[Records from a dataset]
++++

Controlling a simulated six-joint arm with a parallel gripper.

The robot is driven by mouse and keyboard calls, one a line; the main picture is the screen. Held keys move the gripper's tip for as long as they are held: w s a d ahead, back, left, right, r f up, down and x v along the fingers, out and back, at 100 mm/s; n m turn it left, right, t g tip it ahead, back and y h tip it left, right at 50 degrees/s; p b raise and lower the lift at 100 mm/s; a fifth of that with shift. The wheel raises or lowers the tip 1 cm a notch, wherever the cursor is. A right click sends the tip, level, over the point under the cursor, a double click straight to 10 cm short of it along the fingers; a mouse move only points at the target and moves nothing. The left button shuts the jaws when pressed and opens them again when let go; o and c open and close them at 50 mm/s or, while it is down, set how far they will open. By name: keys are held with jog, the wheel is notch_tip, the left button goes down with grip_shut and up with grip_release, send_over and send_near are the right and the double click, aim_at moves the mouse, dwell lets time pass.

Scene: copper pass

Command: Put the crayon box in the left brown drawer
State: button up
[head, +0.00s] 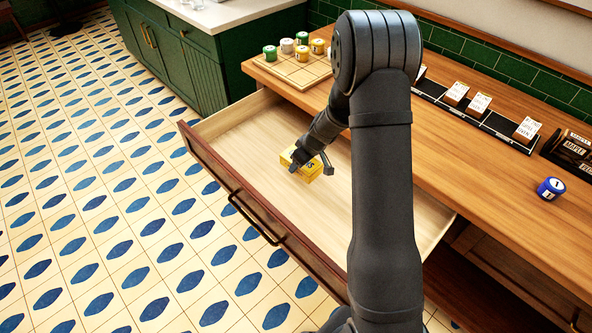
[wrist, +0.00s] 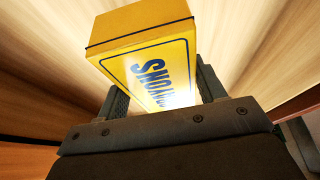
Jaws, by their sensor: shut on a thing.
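The yellow crayon box (head: 309,170) is in or just over the open brown drawer (head: 232,133), which is pulled out from the wooden counter. In the wrist view the box (wrist: 155,55) sits between my two fingers, with dark lettering on its face. My gripper (head: 310,166) is shut on the box; it also shows in the wrist view (wrist: 158,95). The drawer's pale inside is otherwise bare where I see it. My arm hides the drawer's right part. I cannot tell whether the box touches the drawer floor.
A wooden board (head: 298,70) with several small tins stands on the counter behind the drawer. A dark rack (head: 480,118) with cards and a blue tin (head: 550,189) are at the right. A green cabinet (head: 175,50) stands at the back left. The tiled floor at left is clear.

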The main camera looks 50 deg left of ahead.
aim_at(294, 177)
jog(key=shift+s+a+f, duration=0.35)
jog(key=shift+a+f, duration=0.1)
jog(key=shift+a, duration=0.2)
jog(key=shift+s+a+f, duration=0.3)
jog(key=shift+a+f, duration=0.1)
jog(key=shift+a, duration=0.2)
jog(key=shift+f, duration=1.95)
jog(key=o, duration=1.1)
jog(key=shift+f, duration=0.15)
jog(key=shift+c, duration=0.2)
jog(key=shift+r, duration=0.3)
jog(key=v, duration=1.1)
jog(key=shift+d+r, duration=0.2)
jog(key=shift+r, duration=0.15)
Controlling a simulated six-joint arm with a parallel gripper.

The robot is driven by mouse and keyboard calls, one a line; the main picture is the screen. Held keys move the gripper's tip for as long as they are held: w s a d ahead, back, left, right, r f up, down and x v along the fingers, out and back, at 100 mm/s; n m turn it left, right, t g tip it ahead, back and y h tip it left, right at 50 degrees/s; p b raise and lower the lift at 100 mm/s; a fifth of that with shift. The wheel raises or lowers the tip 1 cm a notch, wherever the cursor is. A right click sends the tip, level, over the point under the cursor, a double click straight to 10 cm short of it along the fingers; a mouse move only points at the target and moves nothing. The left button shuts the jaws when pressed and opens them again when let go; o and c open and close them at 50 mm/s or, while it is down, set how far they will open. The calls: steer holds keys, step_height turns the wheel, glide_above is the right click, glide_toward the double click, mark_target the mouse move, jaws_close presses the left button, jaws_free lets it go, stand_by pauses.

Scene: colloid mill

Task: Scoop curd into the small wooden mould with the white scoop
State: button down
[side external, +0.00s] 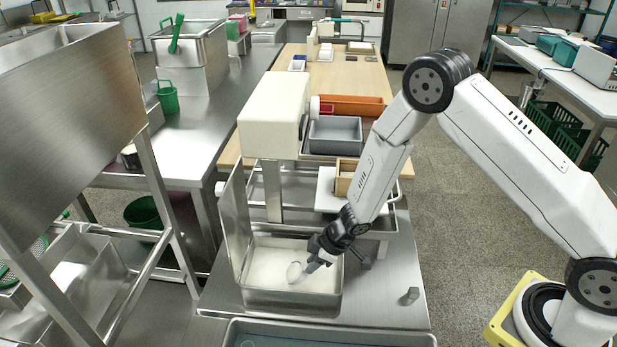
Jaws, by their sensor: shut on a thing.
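My gripper (318,249) is low over the steel tray at the front of the steel table and is shut on the white scoop (296,271). The scoop tilts down to the left, with its bowl at the surface of the white curd (262,262). I cannot tell how deep the bowl sits in the curd. The curd fills the steel tray (290,299). The small wooden mould (345,178) stands behind my gripper on a white board or block, partly hidden by my arm. Its inside is not clear to see.
A cream machine head (270,128) on a steel column stands behind the tray. An upright steel panel (236,220) borders the tray's left side. A grey bin (335,136) and an orange bin (352,105) sit further back. A small metal piece (412,295) lies on the table at right.

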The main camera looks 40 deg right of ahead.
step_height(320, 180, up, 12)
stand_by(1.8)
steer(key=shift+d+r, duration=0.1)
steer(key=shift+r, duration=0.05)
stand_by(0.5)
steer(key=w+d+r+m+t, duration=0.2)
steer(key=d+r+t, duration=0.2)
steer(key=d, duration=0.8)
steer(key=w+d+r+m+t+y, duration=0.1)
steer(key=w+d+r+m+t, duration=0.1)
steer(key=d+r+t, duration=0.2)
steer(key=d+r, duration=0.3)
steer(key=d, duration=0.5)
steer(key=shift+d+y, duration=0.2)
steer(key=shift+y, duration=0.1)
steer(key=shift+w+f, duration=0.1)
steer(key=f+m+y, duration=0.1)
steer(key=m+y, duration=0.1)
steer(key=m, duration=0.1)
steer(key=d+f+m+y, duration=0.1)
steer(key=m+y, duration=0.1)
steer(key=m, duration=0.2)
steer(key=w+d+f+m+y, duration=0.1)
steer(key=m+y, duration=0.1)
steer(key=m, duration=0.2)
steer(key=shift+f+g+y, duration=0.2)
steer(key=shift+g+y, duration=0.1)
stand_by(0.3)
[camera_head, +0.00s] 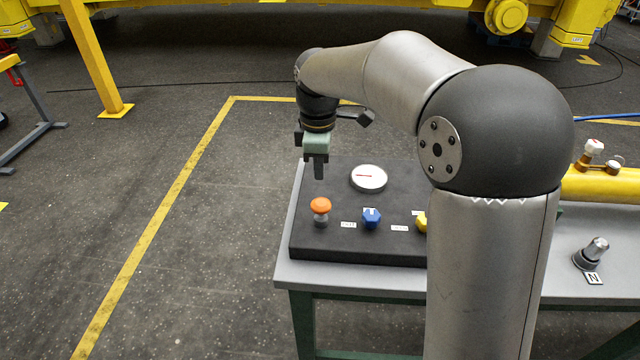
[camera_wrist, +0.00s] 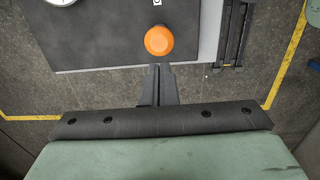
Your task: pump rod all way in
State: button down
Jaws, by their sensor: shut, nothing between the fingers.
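The pump rod with its round orange knob (camera_head: 320,206) stands upright at the left end of the black control panel (camera_head: 375,247), with a short grey stem showing below the knob. My gripper (camera_head: 319,176) is shut and empty, pointing down, and appears above the knob in the head view. In the wrist view the orange knob (camera_wrist: 159,40) lies just beyond the tips of my shut gripper (camera_wrist: 159,68). I cannot tell whether the fingertips touch the knob.
A white dial gauge (camera_head: 369,178), a blue knob (camera_head: 372,218) and a yellow knob (camera_head: 422,222) share the panel. The grey table (camera_head: 285,265) also carries a yellow cylinder (camera_head: 600,187) and a metal lever (camera_head: 592,254) at right.

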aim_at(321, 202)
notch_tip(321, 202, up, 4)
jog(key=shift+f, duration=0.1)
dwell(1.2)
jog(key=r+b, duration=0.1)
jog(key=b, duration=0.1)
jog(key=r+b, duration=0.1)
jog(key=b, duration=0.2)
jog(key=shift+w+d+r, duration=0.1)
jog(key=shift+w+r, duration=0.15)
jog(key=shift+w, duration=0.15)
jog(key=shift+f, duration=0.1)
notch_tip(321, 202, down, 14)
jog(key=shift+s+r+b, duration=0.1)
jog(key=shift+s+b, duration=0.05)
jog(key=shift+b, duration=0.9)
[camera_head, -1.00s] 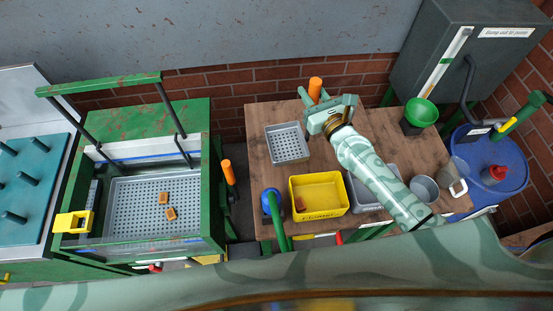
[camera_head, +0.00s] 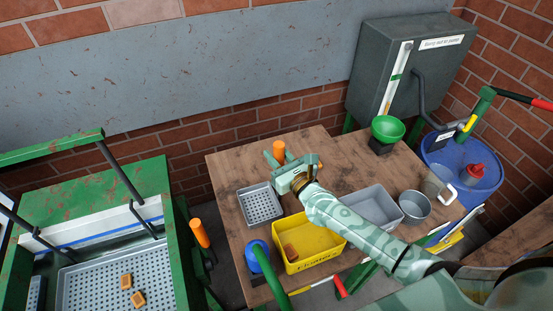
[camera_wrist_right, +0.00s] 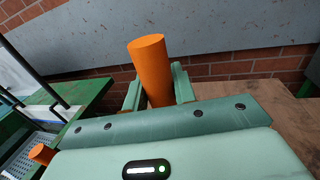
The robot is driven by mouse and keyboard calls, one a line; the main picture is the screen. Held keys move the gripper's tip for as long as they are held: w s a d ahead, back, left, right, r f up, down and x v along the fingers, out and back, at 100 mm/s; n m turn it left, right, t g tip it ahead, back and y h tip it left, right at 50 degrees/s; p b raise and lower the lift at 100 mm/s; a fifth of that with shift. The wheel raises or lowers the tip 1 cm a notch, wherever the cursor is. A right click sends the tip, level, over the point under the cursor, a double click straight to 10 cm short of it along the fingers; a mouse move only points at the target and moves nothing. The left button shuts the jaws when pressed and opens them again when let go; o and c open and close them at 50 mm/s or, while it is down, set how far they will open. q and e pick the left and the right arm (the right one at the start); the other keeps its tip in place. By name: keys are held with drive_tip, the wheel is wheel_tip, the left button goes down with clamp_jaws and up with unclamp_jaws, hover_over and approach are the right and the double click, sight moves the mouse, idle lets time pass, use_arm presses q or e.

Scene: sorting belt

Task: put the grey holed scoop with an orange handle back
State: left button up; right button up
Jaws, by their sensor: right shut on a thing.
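My right gripper (camera_head: 293,176) is shut on an upright orange handle (camera_head: 279,150) above the back left of the wooden table. In the right wrist view the orange handle (camera_wrist_right: 152,68) stands between the two fingers (camera_wrist_right: 158,88) and rises above them. The part below the handle is hidden by the gripper. A grey holed pan (camera_head: 250,211) shows just left of and below the gripper; I cannot tell whether it is joined to this handle. A second orange handle (camera_head: 199,232) stands at the right side of the green machine. My left gripper is not in view.
The green machine (camera_head: 110,193) has a holed tray with brown blocks. A blue drum (camera_head: 485,195) stands right.

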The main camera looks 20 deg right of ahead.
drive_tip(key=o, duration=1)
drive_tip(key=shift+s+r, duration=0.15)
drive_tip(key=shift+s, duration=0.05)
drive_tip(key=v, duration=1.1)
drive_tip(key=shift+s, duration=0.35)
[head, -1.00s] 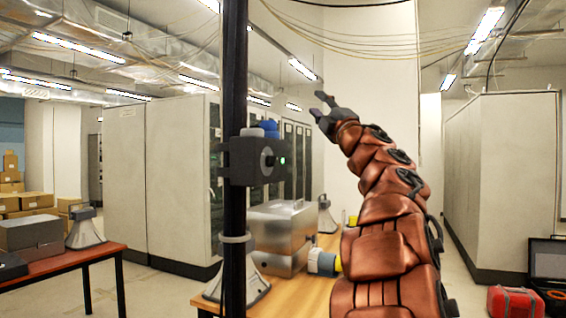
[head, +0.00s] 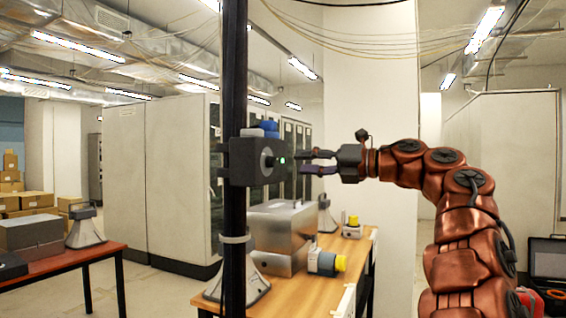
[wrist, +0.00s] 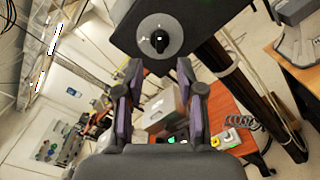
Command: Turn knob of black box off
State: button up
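The black box (head: 247,162) is fixed to a dark vertical pole and has a blue part on top. In the wrist view the knob (wrist: 160,37) is a grey disc with a dark raised grip, on the black box (wrist: 200,14). My gripper (head: 311,162) is level with the knob, to its right and pointing at it, with a gap between. In the wrist view my gripper (wrist: 158,72) has its two fingers apart, empty, below the knob.
The pole (head: 234,100) stands left of my gripper. Another table (head: 70,265) is at the left.

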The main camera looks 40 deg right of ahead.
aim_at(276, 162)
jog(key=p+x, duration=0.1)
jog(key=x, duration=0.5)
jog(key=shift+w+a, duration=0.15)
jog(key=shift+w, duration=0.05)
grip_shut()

++++

▸ What to produce
Every line of the records that includes the word "Command" should be gathered.

▸ Solved problem
Command: Put the crayon box in the left brown drawer
Command: Turn knob of black box off

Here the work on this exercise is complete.